EXERCISE DIRECTIONS →
Find each line with the word "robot" and state how many there are, nothing more.

SOURCE DATA →

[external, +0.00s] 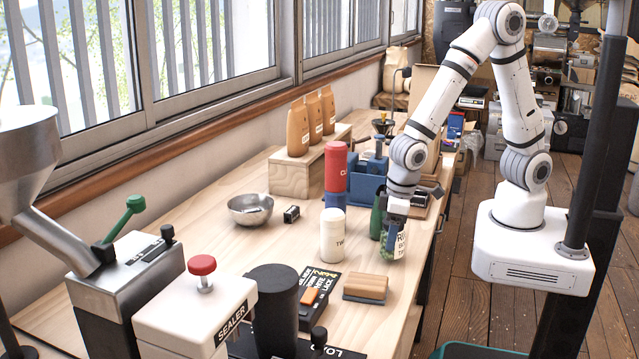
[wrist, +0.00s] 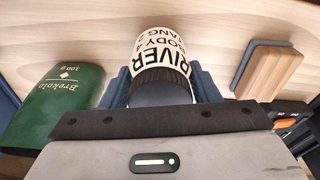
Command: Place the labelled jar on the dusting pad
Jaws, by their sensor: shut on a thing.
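My gripper (external: 396,212) points down near the table's right edge and is shut on the labelled jar (external: 394,246). In the wrist view the jar (wrist: 163,52) has a white label with black print reading "RIVER" and a dark lid, between my blue fingers. Green shows low on the jar in the external view. I cannot tell whether its base touches the table. A wood-topped block with a blue-grey base (external: 366,288) lies nearer the camera; it also shows at right in the wrist view (wrist: 268,70). I cannot tell for sure whether it is the dusting pad.
A green pack (external: 378,214) stands close beside the jar; it is at left in the wrist view (wrist: 62,105). A white canister (external: 333,236) and a red-and-blue stack (external: 336,172) stand left of it. A black box with an orange item (external: 309,297) lies nearby. A steel bowl (external: 250,208) stands farther left.

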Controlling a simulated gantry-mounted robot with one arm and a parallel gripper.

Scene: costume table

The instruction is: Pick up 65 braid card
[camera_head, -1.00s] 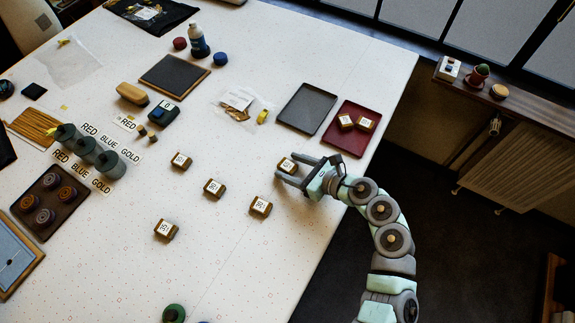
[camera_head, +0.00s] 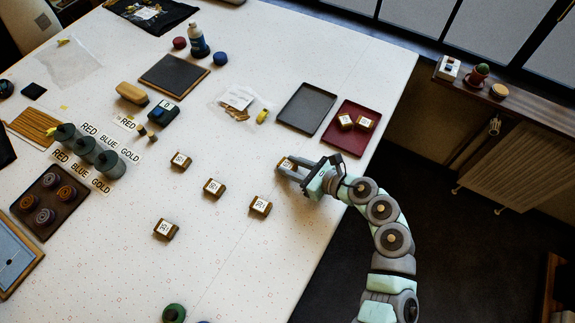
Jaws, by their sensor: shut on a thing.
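My gripper (camera_head: 291,169) is at the right part of the white table, shut on a small braid card (camera_head: 286,164) with a gold-brown body and a white label. The label's print is too small to read for certain. Similar braid cards lie loose on the table: one at the upper left (camera_head: 180,160), one in the middle (camera_head: 213,187), one nearer my arm (camera_head: 260,205) and one at the lower left (camera_head: 166,229). Two more cards (camera_head: 346,121) lie on the dark red tray (camera_head: 345,142) at the upper right.
An empty grey tray (camera_head: 307,108) lies left of the red tray. A clear bag (camera_head: 240,103) lies further left. The table's right edge runs beneath my arm.

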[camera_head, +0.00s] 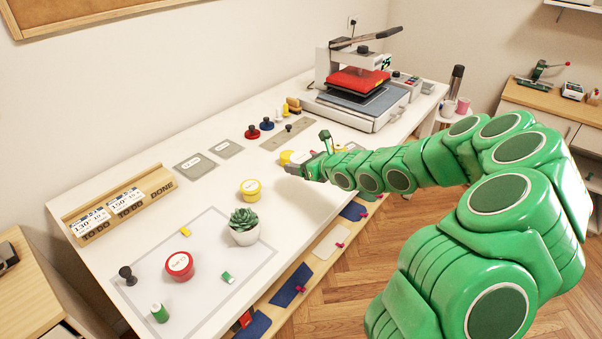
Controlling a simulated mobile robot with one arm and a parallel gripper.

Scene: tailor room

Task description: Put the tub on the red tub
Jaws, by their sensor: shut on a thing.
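The red tub (180,265), with a white label on its lid, stands on the outlined mat at the front left of the table. A yellow tub (251,190) with a pale label stands alone near the table's middle. My gripper (289,167) is farther right and back, over the table. It is shut on a yellow tub with a pale top (287,157), partly hidden by the gripper. I cannot tell whether this tub touches the table. The fingers are too small to see clearly.
A potted succulent (244,227) stands right of the red tub. A black-knobbed stamp (127,275) and green spool (159,313) are at its left. A wooden card holder (118,205) and heat press (357,85) stand farther back. White table is bare between the yellow tubs.

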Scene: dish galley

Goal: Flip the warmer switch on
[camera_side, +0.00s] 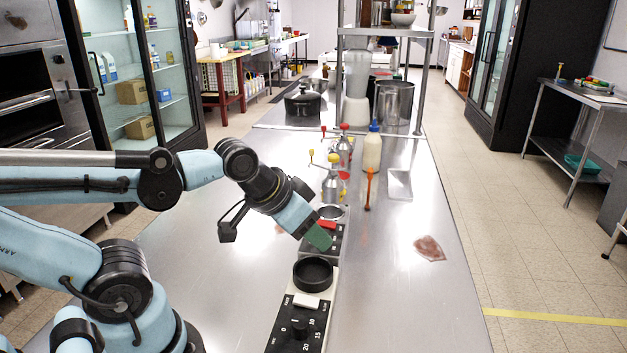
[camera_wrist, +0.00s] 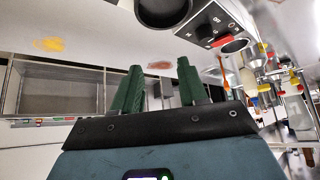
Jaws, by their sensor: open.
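Two black control panels stand in line on the steel counter. The near panel (camera_side: 300,325) has a dial (camera_side: 297,327), printed numbers and a white rocker switch (camera_side: 305,301), with a black round cup (camera_side: 313,273) behind it. The far panel (camera_side: 334,243) has a red rocker switch (camera_side: 327,225), seen also in the wrist view (camera_wrist: 222,41). I cannot tell which switch is the warmer's. My gripper (camera_side: 320,238) has green fingers, open and empty in the wrist view (camera_wrist: 158,85). In the side view its fingertips overlap the far panel; contact cannot be told.
Behind the far panel stand metal devices with red and yellow knobs (camera_side: 333,182), a squeeze bottle (camera_side: 372,148) and an orange-handled utensil (camera_side: 369,188). A pot (camera_side: 303,105) and shelf posts stand farther back. The counter's right side is mostly clear, with a reddish patch (camera_side: 430,248).

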SOLUTION →
2